>> START

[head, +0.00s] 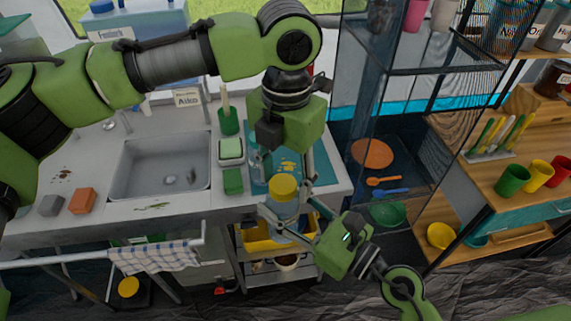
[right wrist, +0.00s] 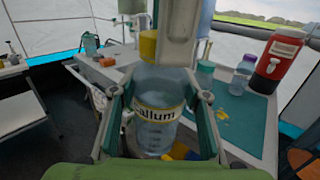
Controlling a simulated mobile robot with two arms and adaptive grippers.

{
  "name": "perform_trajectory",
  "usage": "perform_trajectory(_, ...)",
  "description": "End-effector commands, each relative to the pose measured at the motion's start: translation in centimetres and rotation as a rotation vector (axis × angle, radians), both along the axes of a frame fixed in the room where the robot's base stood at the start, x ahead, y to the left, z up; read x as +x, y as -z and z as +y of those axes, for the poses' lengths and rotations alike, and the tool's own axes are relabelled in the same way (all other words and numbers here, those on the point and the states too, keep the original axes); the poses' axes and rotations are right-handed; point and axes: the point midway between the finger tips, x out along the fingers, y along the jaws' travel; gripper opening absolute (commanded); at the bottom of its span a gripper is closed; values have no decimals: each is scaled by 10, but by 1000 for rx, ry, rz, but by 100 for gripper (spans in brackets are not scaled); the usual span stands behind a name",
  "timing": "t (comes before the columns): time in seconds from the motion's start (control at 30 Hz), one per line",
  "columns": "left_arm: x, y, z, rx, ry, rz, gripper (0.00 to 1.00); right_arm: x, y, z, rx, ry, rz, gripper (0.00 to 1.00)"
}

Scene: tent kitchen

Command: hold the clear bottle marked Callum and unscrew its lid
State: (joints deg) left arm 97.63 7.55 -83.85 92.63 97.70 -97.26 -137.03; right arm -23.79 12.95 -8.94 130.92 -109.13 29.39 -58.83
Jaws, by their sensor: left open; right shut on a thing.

>> END

> **What needs to be done**
Restate the data above exactly, stripping out each image.

> **Written answer**
[head, +0.00s] 
[right wrist, +0.00s] 
Controlling a simulated mobile robot with two arms and adaptive grippers.

{
  "name": "perform_trajectory",
  "usage": "perform_trajectory(_, ...)",
  "description": "End-effector commands, each relative to the pose measured at the motion's start: translation in centimetres and rotation as a rotation vector (axis × angle, radians), both along the axes of a frame fixed in the room where the robot's base stood at the start, x ahead, y to the left, z up; read x as +x, y as -z and z as +y of those axes, for the poses' lengths and rotations alike, and the tool's own axes are relabelled in the same way (all other words and numbers here, those on the point and the states too, keep the original axes); the poses' axes and rotations are right-handed; point and axes: the point midway between the finger tips, x out along the fingers, y along the jaws' travel; gripper opening absolute (commanded); at the bottom of its span a gripper is closed; values have no decimals: each is scaled by 10, but by 1000 for rx, ry, rz, but by 100 for gripper (spans in brackets are not scaled); the usual span stands behind a name",
  "timing": "t (comes before the columns): time in seconds from the motion's start (control at 30 Hz), one per line",
  "columns": "left_arm: x, y, z, rx, ry, rz, gripper (0.00 to 1.00); right_arm: x, y, z, rx, ry, rz, gripper (0.00 to 1.00)"
}

Scene: tent kitchen

Command: hold the clear bottle marked Callum and unscrew its lid
State: (joints deg) left arm 97.63 7.55 -83.85 92.63 97.70 -97.26 -137.03; right arm -23.79 12.95 -8.94 130.92 -109.13 29.39 -58.83
Jaws, by their sensor: left open; right shut on a thing.

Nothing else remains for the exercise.